EXERCISE OBJECTIVE: Transcribe every line exactly and omit anything that is a picture.

[Begin EXCERPTED RECORDS]

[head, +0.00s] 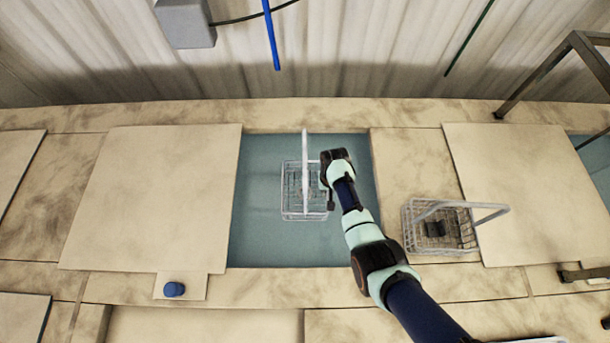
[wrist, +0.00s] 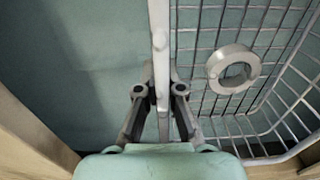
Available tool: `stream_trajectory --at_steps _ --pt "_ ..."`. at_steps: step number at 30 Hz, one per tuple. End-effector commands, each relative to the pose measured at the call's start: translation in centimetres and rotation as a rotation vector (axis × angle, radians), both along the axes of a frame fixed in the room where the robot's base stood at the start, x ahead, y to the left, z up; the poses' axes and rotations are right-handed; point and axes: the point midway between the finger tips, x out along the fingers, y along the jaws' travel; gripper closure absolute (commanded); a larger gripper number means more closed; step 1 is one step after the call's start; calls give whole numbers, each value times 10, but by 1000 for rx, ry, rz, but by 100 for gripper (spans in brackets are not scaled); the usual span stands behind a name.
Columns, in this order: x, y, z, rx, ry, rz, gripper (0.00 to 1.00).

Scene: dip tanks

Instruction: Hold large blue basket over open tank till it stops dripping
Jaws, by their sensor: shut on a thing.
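A light grey wire basket (head: 303,217) with a tall handle (head: 304,145) hangs over the open tank (head: 258,243); I see no blue on it. My gripper (wrist: 160,90) is shut on the handle, with the handle bar between its fingers in the wrist view. In the head view my gripper (head: 318,168) is at the handle's right side and its fingertips are hard to see. A grey metal ring (wrist: 232,68) lies in the basket. The basket's height above the liquid is hard to tell. No drips can be made out.
A second wire basket (head: 440,245) with a dark part (head: 434,229) in it stands on the deck right of the tank. Flat lids (head: 150,195) lie on both sides. A blue knob (head: 174,289) is in front. A blue rod (head: 271,35) hangs behind, and a metal frame (head: 545,75) stands back right.

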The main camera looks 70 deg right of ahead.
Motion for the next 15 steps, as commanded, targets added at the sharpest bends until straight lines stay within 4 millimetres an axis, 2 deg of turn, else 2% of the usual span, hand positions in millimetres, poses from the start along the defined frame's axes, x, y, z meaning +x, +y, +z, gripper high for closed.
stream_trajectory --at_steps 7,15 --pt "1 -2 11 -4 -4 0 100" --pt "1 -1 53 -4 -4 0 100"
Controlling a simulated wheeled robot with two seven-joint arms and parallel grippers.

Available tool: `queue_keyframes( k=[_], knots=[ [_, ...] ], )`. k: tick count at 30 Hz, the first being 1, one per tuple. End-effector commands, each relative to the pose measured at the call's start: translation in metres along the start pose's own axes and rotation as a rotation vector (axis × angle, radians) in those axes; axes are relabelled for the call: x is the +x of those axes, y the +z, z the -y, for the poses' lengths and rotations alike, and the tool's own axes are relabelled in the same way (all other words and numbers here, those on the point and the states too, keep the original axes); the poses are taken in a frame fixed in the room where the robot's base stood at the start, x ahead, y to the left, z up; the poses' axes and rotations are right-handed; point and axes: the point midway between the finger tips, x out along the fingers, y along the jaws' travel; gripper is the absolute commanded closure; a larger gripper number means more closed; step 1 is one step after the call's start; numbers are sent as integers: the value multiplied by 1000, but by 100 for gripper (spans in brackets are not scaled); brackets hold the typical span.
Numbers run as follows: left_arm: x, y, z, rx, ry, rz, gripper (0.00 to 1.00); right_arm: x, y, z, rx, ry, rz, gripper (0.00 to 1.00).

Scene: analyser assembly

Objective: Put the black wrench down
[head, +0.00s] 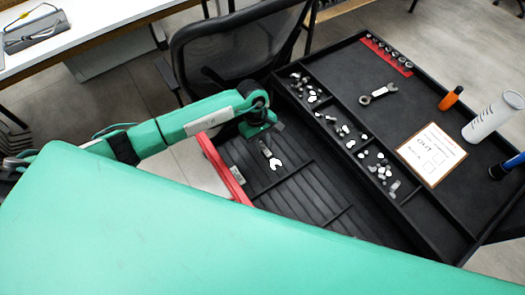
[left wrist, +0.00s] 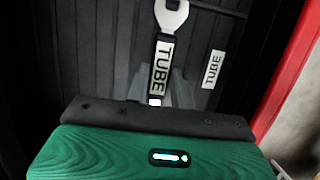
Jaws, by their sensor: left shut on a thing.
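The black wrench (head: 267,150) has a pale open-ended head and a dark handle. In the left wrist view its handle (left wrist: 162,65) carries a white TUBE label, and its open end points away from me. My left gripper (head: 263,130) is shut on the handle's near end, over the dark ribbed drawer (head: 305,195). A second TUBE label (left wrist: 213,68) lies on the drawer floor, to the right of the wrench. I cannot tell whether the wrench touches the floor. My right gripper is in neither view.
The drawer has a red front edge (head: 226,168). A black chair (head: 235,45) stands behind.

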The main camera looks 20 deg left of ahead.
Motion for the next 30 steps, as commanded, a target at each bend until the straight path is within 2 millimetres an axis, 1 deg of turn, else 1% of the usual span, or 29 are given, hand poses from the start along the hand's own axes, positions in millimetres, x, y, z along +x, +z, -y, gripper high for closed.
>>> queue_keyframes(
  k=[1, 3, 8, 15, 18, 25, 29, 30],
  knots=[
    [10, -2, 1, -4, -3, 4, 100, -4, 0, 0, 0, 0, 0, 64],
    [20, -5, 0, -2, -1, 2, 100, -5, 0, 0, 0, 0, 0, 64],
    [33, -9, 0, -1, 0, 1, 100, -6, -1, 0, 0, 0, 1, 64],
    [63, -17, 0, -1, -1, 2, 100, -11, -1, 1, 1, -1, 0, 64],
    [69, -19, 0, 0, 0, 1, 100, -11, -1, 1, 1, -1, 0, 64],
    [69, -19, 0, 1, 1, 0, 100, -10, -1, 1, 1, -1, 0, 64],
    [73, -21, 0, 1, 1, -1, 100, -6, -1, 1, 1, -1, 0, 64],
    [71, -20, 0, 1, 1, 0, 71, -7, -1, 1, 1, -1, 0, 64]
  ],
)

[End EXCERPTED RECORDS]

ANSWER BELOW:
[head, +0.00s] 
[wrist, +0.00s] 
Available tool: `stream_trajectory --at_steps _ --pt "_ ..."`. at_steps: step number at 30 Hz, one per tuple. End-effector commands, each relative to the pose measured at the call's start: translation in centimetres and rotation as a rotation vector (axis × angle, radians), both along the axes of a frame fixed in the room where the robot's base stood at the start, x ahead, y to the left, z up; the poses' axes and rotations are right-handed; point and axes: the point midway between the finger tips, x out along the fingers, y along the jaws' travel; gripper closure absolute (commanded); a larger gripper number means more closed; step 1 is one step after the call's start; calls give whole numbers, each value times 10, but by 1000 for rx, ry, rz, but by 100 for gripper (spans in brackets are not scaled); the usual span stands behind a name.
Columns, in this order: x, y, z, rx, ry, rz, gripper (0.00 to 1.00).

Scene: dip tanks

Instruction: Hold large blue basket over open tank till it stops dripping
Jaws, by their sensor: shut on a thing.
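A light grey wire basket (head: 303,217) with a tall handle (head: 304,145) hangs over the open tank (head: 258,243); I see no blue on it. My gripper (wrist: 160,90) is shut on the handle, with the handle bar between its fingers in the wrist view. In the head view my gripper (head: 318,168) is at the handle's right side and its fingertips are hard to see. A grey metal ring (wrist: 232,68) lies in the basket. The basket's height above the liquid is hard to tell. No drips can be made out.
A second wire basket (head: 440,245) with a dark part (head: 434,229) in it stands on the deck right of the tank. Flat lids (head: 150,195) lie on both sides. A blue knob (head: 174,289) is in front. A blue rod (head: 271,35) hangs behind, and a metal frame (head: 545,75) stands back right.

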The main camera looks 70 deg right of ahead.
Motion for the next 15 steps, as commanded, targets added at the sharpest bends until straight lines stay within 4 millimetres an axis, 2 deg of turn, else 2% of the usual span, hand positions in millimetres, poses from the start along the defined frame's axes, x, y, z meaning +x, +y, +z, gripper high for closed.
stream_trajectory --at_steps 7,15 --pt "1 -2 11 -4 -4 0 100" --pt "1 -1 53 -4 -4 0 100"
Controlling a simulated wheeled robot with two seven-joint arms and parallel grippers.

Available tool: `queue_keyframes( k=[_], knots=[ [_, ...] ], )`. k: tick count at 30 Hz, the first being 1, one per tuple. End-effector commands, each relative to the pose measured at the call's start: translation in metres along the start pose's own axes and rotation as a rotation vector (axis × angle, radians) in those axes; axes are relabelled for the call: x is the +x of those axes, y the +z, z the -y, for the poses' lengths and rotations alike, and the tool's own axes are relabelled in the same way (all other words and numbers here, those on the point and the states too, keep the original axes); the poses are taken in a frame fixed in the room where the robot's base stood at the start, x ahead, y to the left, z up; the poses' axes and rotations are right-handed; point and axes: the point midway between the finger tips, x out along the fingers, y along the jaws' travel; gripper is the absolute commanded closure; a larger gripper number means more closed; step 1 is one step after the call's start; numbers are sent as integers: the value multiplied by 1000, but by 100 for gripper (spans in brackets are not scaled); brackets hold the typical span.
Numbers run as follows: left_arm: x, y, z, rx, ry, rz, gripper (0.00 to 1.00); right_arm: x, y, z, rx, ry, rz, gripper (0.00 to 1.00).

Scene: analyser assembly

Objective: Put the black wrench down
[head, +0.00s] 
[left wrist, +0.00s] 
Jaws, by their sensor: left shut on a thing.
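The black wrench (head: 267,150) has a pale open-ended head and a dark handle. In the left wrist view its handle (left wrist: 162,65) carries a white TUBE label, and its open end points away from me. My left gripper (head: 263,130) is shut on the handle's near end, over the dark ribbed drawer (head: 305,195). A second TUBE label (left wrist: 213,68) lies on the drawer floor, to the right of the wrench. I cannot tell whether the wrench touches the floor. My right gripper is in neither view.
The drawer has a red front edge (head: 226,168). A black chair (head: 235,45) stands behind.

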The main camera looks 20 deg left of ahead.
Motion for the next 30 steps, as commanded, a target at each bend until the straight path is within 2 millimetres an axis, 1 deg of turn, else 1% of the usual span, or 29 are given, hand poses from the start along the hand's own axes, positions in millimetres, x, y, z along +x, +z, -y, gripper high for closed.
>>> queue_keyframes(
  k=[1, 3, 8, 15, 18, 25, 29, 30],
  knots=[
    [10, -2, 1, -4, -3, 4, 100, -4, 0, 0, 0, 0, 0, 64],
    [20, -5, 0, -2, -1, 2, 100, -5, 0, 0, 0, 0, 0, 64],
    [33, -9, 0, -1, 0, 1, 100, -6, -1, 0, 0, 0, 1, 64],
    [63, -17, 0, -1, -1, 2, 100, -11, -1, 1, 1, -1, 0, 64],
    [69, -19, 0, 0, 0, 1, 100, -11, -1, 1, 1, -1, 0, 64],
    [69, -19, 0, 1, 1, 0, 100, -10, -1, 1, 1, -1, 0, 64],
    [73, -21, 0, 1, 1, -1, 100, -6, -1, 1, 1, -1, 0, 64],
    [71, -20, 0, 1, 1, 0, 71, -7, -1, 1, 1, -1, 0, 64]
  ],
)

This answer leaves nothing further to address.